Sam & Max Episode 205: What's New, Beelzebub? wraps up the latest batch of misfit capers with an hysterical romp through the bowels of Hades for a fiery finale. A confrontation with the Dark One reveals an even greater malevolence at work. What forces could be more insidious and baleful than the great unholy Satan himself? The answer is both vile and amusing. You'll see for yourself once all hell breaks loose.
Narrowly escaping total annihilation from a freak encounter with "T-H-E-M" in the previous episode, the season finale finds our favorite anthropomorphic freelance police unceremoniously dumped on the doorstep of hell. It turns out the River Styx is conveniently located in the sewers beneath Sam and Max's office, and the duo finds themselves hitching a ride on the soul-train to the dark abyss in hopes of reclaiming Bosco's soul and returning their pal to the realm of the living.
The series' humor is one of its major strengths, and it's also something we've seen refined and improved with nearly every episode. From the subtle pop-culture references sprinkled throughout much of season two, to the completely ridiculous situations Sam and Max find themselves in, the humor is often well-timed and abundant. It's also always terribly amusing when the story throws a new twist at you, treading humorous territory you may not have anticipated. It's a frequent occurrence in most episodes, and What's New, Beelzebub? is no different.
With a fire-and-brimstone themed finale, you could expect to find a multitude of situations awaiting Sam and Max upon their arrival in hell. In typical fashion, Telltale delivers a lair of eternal damnation that will trump just about anything you'd have anticipated by re-imagining it as a bastion of corporate American culture. Hell - or Hell, LLC, as the catchy corporate logo in the entryway reads - is a land of cubicles, quotas, and office productivity where everyday is Monday and the clock perpetually reads 4:59 p.m. The place is decorated with odd posters depicting the seven deadly sins, and it's staffed by a medley of villains from both seasons who offer some new gags, despite being re-hashed content. Satan himself is blasé about his rule over the domain, with more concern about employee efficiency and managing the underworld than Sam and Max's presence. In fact, the detectives have an entire wing of hell constructed in their honor as thanks "for a lifetime of generous donations of souls both evil and led astray." It even features enormous "Sam the Devourer" and "Max the Destroyer" statues.

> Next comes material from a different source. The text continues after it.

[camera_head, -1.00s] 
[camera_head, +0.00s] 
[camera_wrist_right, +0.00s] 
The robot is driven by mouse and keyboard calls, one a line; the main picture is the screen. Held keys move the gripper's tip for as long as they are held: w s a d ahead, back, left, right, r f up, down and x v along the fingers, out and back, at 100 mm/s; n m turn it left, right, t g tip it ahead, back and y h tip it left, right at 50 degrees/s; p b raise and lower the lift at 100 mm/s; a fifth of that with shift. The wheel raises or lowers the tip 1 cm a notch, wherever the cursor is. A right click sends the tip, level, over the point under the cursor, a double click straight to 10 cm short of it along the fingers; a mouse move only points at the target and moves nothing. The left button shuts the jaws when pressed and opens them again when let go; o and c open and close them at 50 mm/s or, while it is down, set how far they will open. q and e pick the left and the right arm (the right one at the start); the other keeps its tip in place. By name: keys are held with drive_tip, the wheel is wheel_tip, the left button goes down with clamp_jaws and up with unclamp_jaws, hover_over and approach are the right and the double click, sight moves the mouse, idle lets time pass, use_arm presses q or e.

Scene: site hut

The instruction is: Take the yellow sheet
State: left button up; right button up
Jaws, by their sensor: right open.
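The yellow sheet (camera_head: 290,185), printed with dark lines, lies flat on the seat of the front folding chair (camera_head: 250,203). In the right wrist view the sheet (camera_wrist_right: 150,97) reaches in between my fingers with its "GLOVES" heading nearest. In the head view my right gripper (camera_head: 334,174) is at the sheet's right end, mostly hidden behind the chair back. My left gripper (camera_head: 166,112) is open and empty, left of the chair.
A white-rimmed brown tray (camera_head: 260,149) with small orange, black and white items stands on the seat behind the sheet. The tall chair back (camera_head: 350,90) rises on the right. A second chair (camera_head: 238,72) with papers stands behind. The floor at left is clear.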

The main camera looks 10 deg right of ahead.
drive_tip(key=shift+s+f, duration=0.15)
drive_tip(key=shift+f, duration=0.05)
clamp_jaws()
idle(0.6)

The giant warehouse is stocked to the ceiling with shelves full of small dioramas containing the souls of folks locked in scenes of their own personal hell. Much like the elevator in Chariots of the Dogs, the dioramas of a handful of recent arrivals serve as an interesting opportunity to dish out some additional puzzles. Sam and Max can jump in and out of scenes where key characters are being tormented by demonic forces. Solving the puzzle in each scene will free the soul of the corresponding character and reduce the efficiency of hell. As always, the episode's other puzzles are clever and entertaining, since many of them revolve around trying to wreak enough havoc to get Satan's attention. By the time this is accomplished, the plot pleasantly twists again and you'll be sent on another round of unusual errands.